The website Allvoices.com reported that on Wednesday (4 May) the Islamic lawyer forum group held the service in front of the High Court in Peshawar in the Khyber Pass region of Pakistan. The service, conducted in the early afternoon, attracted a strong police presence.

On the same day as the Peshawar service, around 70 lawyers staged a protest against the killing of the al-Qaeda leader 150 kilometres to the east in Abbottabad.

The lawyers chanted slogans such as "Go, America go" and "Osama bin Laden is our hero", reported Allvoices.com.

The extra-judicial killing of bin Laden has polarised the global legal community.

US Attorney-General Eric Holder told a Senate Judiciary Committee during the week that the killing was lawful and an act of national self-defence.

"Bin Laden was the head of al-Qaeda, an organisation that had conducted the attacks of September 11th," he told the commission. "It's lawful to target an enemy commander in the field."

Australian human rights lawyer Geoffrey Robertson QC has called the killing "a perversion of justice", saying that bin Laden should have been captured and brought to trial.

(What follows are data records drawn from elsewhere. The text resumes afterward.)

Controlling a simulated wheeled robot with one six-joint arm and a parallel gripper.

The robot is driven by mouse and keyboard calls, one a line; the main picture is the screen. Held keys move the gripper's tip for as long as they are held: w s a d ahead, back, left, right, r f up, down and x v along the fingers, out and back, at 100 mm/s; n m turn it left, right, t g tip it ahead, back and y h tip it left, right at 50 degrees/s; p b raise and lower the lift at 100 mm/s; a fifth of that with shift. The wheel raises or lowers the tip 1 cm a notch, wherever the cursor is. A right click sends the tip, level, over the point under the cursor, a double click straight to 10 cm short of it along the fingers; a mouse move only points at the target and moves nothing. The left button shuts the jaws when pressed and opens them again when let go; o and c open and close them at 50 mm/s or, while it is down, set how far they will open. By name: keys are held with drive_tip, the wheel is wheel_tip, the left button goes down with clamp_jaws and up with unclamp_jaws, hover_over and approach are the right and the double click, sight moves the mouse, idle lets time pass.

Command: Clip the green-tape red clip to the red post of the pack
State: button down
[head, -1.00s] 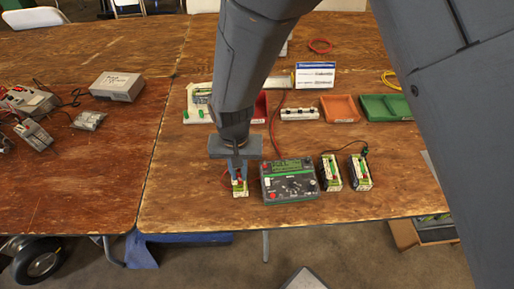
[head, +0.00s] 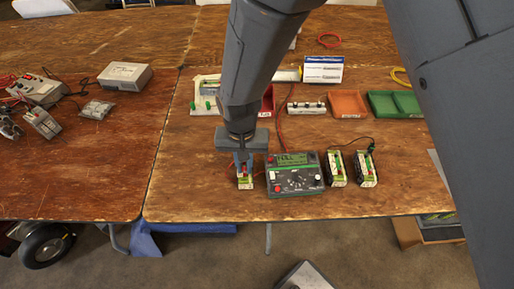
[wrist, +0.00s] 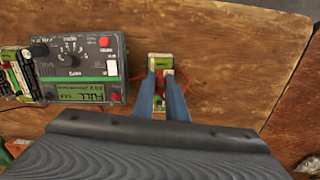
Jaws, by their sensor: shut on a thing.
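My gripper (head: 244,167) points down over the leftmost small pack (head: 245,184), a pale block with green and red parts at the table's front. In the wrist view my two blue fingers (wrist: 161,82) straddle the near part of this pack (wrist: 161,61). They are shut on something small with red and green showing between them, seemingly the red clip (wrist: 158,98). The fingers hide most of it and the red post, so I cannot tell whether the clip sits on the post. The grey-green charger (head: 293,175) stands just right, its display reading FULL.
Two more packs (head: 336,168) (head: 365,169) stand right of the charger, with a black lead behind. Red, orange (head: 348,104) and green (head: 394,104) bins and a white block (head: 306,107) lie farther back. The table's front edge is close; the wood left of the pack is clear.

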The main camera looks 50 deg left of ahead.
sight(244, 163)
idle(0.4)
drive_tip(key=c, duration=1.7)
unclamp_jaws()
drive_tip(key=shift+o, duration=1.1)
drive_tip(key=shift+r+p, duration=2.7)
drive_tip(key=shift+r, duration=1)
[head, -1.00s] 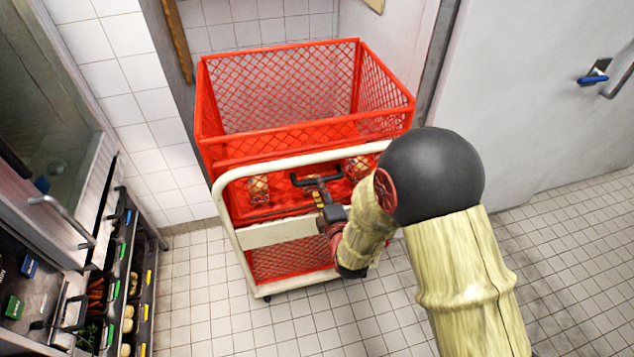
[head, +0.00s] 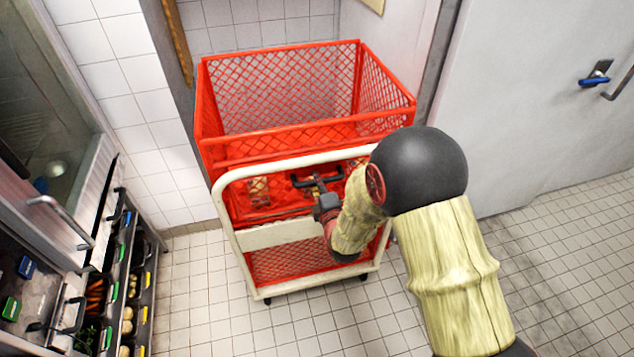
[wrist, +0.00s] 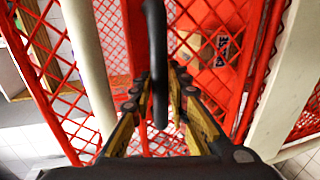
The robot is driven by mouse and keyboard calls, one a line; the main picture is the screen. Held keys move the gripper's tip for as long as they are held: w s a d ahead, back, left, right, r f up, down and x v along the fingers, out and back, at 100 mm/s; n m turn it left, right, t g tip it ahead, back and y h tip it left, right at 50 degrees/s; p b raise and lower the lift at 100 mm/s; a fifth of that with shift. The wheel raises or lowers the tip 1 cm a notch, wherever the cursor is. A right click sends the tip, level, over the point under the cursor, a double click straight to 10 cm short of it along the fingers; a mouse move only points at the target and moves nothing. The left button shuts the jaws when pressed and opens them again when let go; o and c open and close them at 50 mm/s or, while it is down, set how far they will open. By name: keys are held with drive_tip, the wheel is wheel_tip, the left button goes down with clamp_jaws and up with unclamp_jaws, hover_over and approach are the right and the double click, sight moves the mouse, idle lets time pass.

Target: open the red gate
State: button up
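The red gate (head: 268,213) is a mesh panel in the front of a tall red mesh cart with a pale frame. It looks shut. A black handle (head: 301,183) sticks out from its upper part; it also shows in the wrist view (wrist: 156,45) as a dark upright bar. My gripper (head: 320,192) is at this handle, coming from the lower right. In the wrist view my gripper (wrist: 161,76) has its fingers apart, with the bar between them and a narrow gap on each side. My arm hides the gate's right part in the head view.
A pale bar (head: 280,234) crosses the cart's front below the handle. Tiled walls stand close behind and left of the cart. A cabinet with vegetable bins (head: 125,290) is at the left. A grey door (head: 545,110) is at the right. The tiled floor (head: 210,300) in front is clear.

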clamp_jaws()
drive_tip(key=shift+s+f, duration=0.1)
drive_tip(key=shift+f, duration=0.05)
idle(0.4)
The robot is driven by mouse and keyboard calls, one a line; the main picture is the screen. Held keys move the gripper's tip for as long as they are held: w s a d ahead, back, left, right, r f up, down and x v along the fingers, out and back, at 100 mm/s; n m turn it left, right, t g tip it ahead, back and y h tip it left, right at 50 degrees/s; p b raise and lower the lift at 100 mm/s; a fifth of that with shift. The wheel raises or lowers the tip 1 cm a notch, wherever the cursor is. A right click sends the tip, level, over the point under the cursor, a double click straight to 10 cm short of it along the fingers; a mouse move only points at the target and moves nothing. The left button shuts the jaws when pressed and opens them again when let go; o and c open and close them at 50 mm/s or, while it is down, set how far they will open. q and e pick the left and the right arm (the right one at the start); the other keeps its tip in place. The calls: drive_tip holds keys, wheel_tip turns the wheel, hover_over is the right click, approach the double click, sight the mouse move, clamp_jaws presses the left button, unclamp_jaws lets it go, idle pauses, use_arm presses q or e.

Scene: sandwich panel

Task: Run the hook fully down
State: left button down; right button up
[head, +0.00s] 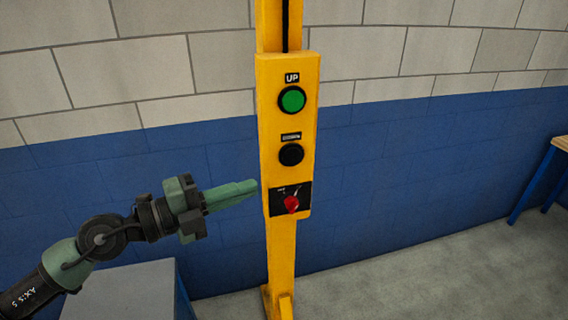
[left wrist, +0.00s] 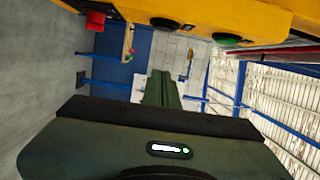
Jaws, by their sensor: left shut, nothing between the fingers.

"This man has been subject to summary execution, and what is now appearing after a good deal of disinformation from the White House is it may well have been a cold-blooded assassination," he told the ABC.

In addition to the legal and moral arguments about whether bin Laden's killing was justified, a legal challenge has erupted over whether photos of a dead bin Laden should be made public.

US President Barack Obama has refused to publish the photos at this stage, maintaining that they are "gruesome" and could be used for propaganda purposes against the United States.

Associated Press has lodged a request under Freedom of Information laws to see the photos. The US government has 20 days to formally respond to the request.